SET EXERCISE> Track down every line below that holds "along" and copy it.

COLLECTED MATERIAL>

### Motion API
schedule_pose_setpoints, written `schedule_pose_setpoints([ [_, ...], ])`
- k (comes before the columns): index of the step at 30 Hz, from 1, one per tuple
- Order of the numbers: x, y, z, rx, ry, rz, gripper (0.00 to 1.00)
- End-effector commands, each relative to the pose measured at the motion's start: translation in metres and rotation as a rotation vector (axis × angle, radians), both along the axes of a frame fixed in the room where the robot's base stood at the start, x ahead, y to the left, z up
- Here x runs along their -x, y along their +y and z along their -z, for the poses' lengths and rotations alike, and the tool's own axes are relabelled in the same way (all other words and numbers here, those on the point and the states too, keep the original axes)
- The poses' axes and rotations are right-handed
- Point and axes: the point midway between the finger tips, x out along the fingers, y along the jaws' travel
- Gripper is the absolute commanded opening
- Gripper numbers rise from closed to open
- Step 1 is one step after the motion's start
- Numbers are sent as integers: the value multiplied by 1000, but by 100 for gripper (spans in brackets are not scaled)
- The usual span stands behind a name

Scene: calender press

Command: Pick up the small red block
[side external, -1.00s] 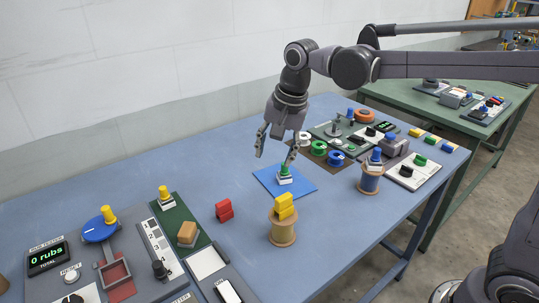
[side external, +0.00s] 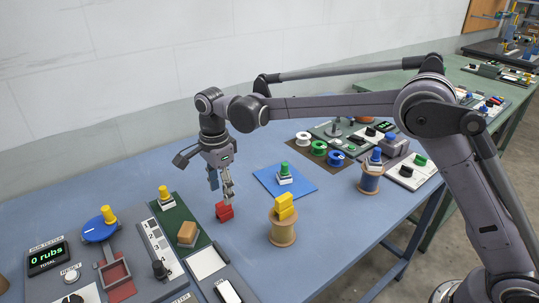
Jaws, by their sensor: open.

WRITTEN ANSWER>
- End-effector commands, each relative to the pose measured at the motion's start: translation in metres and rotation as a rotation vector (axis × angle, radians), both along the axes of a frame fixed in the room where the robot's base stood at the start, x ahead, y to the left, z up
- Here x runs along their -x, y along their +y and z along their -z, for the poses' lengths and rotations alike, and the tool's own axes are relabelled in the same way (all other words and numbers here, those on the point and the states too, keep the original axes)
- Point and axes: the point midway between the finger tips, x out along the fingers, y along the jaws' travel

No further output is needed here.